I’ve now copied a few more columns from my portfolio spreadsheet to yesterday’s Kelly Spreadsheet. As I stupidly never documented my reasons for using these formulas, the following is my best guess and why I choose them.
Geometric Mean: As I am in the market for the long term, have no intention of withdrawing funds and will compound my investment I choose geometric mean instead of the average (also known as mean or arithmetic mean). For a discussion on this read the Mauboussin article.
Percent of Portfolio: This calculates what percent of my portfolio I should invest in one position. Based on dividing the geometric mean by the sum of the geomeans.
Actual Percent of Portfolio: Let me stress again all the figures in my example are made up. However, I do hold positions in all of the stocks except Microsoft. This column is exactly what it says on the can. The actual percent of my portfolio that I have invested in that stock.
Adjust Actual: This is the amount I need to change my investment to align my actual with my calculated amount.

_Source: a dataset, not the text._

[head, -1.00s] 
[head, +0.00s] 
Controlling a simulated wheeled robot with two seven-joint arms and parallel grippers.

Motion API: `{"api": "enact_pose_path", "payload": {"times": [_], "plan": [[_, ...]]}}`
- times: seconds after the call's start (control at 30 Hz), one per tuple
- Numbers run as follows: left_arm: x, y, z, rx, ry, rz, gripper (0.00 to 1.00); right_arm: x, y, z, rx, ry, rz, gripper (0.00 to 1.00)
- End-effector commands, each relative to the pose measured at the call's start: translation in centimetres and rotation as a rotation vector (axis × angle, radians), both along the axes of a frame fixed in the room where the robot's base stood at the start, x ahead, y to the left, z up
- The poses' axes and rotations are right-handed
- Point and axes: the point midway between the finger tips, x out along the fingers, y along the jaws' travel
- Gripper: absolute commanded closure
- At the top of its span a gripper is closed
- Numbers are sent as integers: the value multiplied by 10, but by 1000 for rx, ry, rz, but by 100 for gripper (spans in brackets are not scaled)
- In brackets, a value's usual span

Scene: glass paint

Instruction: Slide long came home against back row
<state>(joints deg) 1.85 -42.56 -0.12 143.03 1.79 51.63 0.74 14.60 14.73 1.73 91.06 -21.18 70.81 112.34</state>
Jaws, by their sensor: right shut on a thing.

Hopefully that makes it clearer how I use a Kellyesk Formula to determine my individual position sizing in my portfolio. If not please feel free to ask questions. Also, please note that I do not solely rely on the expected return, reward/risk, geomean or percent of portfolio to determine my actual investment. I consider them all and then use my gut for a final decision. Perhaps as time goes on I’ll get more comfortable relying solely on one or a combination of those calculations, but I’m not there yet. However, I have found these calcuations incredibly helpful for both my buying and selling of indivudal stocks. I hope you also do.